OBJECTIVE —
Look through the data below and output, unchanged, every line from the one holding "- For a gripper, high" through the one holding "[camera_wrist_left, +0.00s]", inclusive. Skip the pictures.

════════════════════

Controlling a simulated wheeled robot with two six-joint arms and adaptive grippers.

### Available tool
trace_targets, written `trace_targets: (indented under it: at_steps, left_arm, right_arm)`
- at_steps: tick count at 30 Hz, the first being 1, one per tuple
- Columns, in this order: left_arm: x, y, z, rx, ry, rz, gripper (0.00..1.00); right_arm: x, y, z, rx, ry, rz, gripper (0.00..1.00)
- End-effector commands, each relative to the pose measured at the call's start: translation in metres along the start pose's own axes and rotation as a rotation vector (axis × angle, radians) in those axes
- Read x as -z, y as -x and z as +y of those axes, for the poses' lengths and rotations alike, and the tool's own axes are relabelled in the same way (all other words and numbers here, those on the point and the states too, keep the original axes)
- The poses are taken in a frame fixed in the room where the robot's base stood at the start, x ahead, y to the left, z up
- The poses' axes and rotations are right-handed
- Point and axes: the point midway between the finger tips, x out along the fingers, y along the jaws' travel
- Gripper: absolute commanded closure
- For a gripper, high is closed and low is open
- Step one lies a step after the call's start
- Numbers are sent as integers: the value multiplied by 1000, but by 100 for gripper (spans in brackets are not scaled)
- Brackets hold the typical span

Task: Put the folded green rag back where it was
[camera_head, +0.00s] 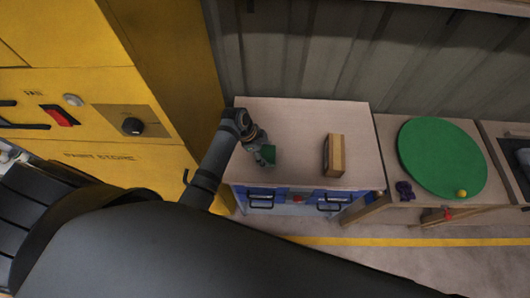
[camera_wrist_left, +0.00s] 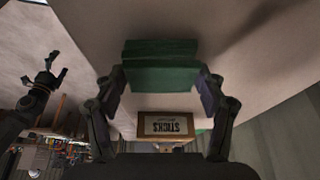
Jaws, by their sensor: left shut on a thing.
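The folded green rag (camera_head: 268,154) is at my left gripper (camera_head: 260,146), over the left part of the wooden-topped cabinet (camera_head: 300,116) in the head view. In the left wrist view the rag (camera_wrist_left: 160,66) lies between the two fingers of my left gripper (camera_wrist_left: 160,88), which is shut on it. I cannot tell whether the rag touches the top. In the left wrist view another gripper (camera_wrist_left: 46,82) shows at the left, with its fingers apart and nothing between them.
A wooden box (camera_head: 333,155) stands right of the rag; its label reads "STICKS" in the left wrist view (camera_wrist_left: 166,124). A round green disc (camera_head: 442,156), a yellow ball (camera_head: 461,193) and a small purple thing (camera_head: 405,190) are on the bench further right. A yellow cabinet (camera_head: 150,60) stands left.

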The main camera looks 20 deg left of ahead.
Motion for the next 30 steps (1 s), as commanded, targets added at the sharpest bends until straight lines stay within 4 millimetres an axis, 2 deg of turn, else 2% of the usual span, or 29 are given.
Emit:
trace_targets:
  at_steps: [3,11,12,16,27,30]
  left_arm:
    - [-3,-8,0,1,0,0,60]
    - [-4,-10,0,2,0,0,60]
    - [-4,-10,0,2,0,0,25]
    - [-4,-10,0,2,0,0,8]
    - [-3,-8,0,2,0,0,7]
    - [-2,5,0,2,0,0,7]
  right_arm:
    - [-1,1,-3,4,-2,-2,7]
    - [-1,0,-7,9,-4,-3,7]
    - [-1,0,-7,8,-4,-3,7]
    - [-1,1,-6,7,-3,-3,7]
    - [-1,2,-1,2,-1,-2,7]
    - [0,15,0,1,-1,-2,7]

════════════════════

TASK OUTPUT —
- For a gripper, high is closed and low is open
- Step one lies a step after the call's start
- Numbers are sent as integers: the value multiplied by 1000, but by 100 for gripper (spans in brackets are not scaled)
- Brackets hold the typical span

Task: Put the folded green rag back where it was
[camera_head, +0.00s] 
[camera_wrist_left, +0.00s] 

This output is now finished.